Benzer durumlarla zaman zaman Avrupa ülkelerinde de karşılaşıldığını ifade ederek, Danimarka örneğini veren Şahin, şu değerlendirmede bulundu:

"2009 yılında Danimarka'da yine çevrecilerin gösterisi oldu. Göstericiler sonunda 900 gösterici polis tarafından kelepçelendi ve gözaltına alındı. O süreçte Danimarka kamuoyu polisin aşırı güç kullanımına karşı büyük tepkiler verdi. Şunu merak ediyorum, Avrupa Parlamentosu böylesine tepki toplayan bir polis müdahalesi için acaba üye ülkesi konumunda bulunan Danimarka için de Türkiye'ye karşı almış olduğu karar gibi bir karar aldı mı? Kaldı ki Türkiye Danimarka gibi bir AB üyesi değil, AB üyesi olma sürecinde olan bir ülkedir. Bu konuda sayın Eşbaşkan Helen Flautre'nin bir cevabı olur mu merak ediyorum?"

-Tutuklu gazeteciler

Şahin, Türkiye'deki tutuklu gazetecilerle ilgili gündeme getirilen konulara da değinerek, bu konuda AB Konseyi Siyasi ve Güvenlik Komitesi İrlanda Büyükelçisi Keith Mcbean'e bir soru yöneltti.

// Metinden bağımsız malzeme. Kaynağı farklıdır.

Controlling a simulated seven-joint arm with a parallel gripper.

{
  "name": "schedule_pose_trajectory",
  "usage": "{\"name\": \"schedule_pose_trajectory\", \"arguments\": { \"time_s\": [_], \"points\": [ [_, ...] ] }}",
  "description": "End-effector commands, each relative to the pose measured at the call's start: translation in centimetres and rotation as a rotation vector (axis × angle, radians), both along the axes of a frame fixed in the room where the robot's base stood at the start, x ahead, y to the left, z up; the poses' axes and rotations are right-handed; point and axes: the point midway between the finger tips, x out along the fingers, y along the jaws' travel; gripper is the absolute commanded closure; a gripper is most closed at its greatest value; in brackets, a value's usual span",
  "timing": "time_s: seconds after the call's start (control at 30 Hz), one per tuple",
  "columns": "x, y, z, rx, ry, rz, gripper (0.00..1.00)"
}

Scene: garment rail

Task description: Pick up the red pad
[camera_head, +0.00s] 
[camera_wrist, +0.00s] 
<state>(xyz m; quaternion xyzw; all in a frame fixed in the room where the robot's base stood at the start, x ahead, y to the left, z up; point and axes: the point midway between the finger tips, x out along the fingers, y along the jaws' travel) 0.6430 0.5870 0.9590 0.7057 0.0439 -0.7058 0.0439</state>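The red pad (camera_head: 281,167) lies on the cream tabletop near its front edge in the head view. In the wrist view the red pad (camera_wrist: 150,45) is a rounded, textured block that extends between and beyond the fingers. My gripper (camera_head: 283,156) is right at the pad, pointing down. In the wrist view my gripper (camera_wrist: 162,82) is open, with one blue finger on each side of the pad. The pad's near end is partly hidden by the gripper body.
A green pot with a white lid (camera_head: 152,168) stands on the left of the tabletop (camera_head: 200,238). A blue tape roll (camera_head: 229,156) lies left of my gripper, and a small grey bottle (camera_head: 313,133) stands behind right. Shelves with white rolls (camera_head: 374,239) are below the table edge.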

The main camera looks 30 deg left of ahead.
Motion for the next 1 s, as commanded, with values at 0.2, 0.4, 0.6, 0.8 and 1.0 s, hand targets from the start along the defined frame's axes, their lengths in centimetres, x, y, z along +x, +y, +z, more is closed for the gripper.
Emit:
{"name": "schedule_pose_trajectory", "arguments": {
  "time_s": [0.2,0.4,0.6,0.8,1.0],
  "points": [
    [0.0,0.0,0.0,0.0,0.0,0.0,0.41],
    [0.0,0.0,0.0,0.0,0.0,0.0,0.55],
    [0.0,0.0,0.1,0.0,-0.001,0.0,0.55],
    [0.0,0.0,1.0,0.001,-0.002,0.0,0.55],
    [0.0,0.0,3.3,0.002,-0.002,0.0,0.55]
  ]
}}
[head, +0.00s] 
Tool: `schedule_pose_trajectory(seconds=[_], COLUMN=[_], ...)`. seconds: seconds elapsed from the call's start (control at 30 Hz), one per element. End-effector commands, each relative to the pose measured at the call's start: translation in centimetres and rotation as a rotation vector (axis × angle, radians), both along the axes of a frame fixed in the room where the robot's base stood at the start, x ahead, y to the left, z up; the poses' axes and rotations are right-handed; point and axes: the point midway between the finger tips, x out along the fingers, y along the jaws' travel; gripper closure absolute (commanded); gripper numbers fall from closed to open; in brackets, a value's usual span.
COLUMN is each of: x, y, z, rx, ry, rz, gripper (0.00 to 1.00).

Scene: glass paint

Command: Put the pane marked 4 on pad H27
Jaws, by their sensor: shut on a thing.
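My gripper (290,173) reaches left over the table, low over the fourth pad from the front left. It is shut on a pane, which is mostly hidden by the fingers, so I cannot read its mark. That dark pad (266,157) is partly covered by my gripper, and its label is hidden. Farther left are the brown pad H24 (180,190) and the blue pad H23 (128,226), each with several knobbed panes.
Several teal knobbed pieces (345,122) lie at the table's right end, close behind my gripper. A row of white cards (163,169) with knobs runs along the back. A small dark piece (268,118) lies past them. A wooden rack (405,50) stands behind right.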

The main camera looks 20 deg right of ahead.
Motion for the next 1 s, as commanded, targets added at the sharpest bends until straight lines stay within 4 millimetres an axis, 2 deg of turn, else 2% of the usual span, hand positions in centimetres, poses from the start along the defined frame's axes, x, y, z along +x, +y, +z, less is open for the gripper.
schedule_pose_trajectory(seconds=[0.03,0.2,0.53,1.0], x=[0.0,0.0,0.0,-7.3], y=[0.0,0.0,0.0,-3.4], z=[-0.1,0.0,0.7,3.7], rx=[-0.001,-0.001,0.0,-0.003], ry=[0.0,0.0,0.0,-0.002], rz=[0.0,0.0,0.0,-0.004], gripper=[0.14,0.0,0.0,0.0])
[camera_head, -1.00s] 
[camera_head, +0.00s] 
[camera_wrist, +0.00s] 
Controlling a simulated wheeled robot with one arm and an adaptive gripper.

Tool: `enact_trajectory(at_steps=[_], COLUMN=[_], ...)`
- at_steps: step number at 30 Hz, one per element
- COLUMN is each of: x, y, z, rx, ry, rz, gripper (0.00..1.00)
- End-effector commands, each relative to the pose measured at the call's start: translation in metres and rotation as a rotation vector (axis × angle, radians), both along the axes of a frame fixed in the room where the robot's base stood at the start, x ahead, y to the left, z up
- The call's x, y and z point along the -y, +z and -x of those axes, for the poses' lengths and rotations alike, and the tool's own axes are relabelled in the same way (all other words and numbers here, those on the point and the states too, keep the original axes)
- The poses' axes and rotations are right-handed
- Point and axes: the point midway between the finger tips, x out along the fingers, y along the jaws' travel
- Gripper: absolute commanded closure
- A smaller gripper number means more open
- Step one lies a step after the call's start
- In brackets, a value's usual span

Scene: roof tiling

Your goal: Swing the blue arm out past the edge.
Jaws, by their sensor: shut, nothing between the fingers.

Türkiye'de tutuklu gazetecilerin ifade özgürlüğünden dolayı tutuklanmış gazeteciler olmadığını, bunlardan kimisinin dolandırıcılık yaptığını ve kimisinin de polise kurşun sıkmış örgüt üyeleri olduğunu ileri süren Şahin, şunları kaydetti:

"Sormak istiyorum acaba gazeteciler dokunulmaz mı? İngiltere'de geçtiğimiz yıl Sun ve News of The World gazetelerine polis baskın düzenledi ve gazetecileri gözaltına aldı. Bu durumda bir AB ülkesinde gerçekleşen ve medyaya karşı düzenlenen bu polis operasyonu ve gazeteci tutuklamalarını nasıl açıklayacağız?."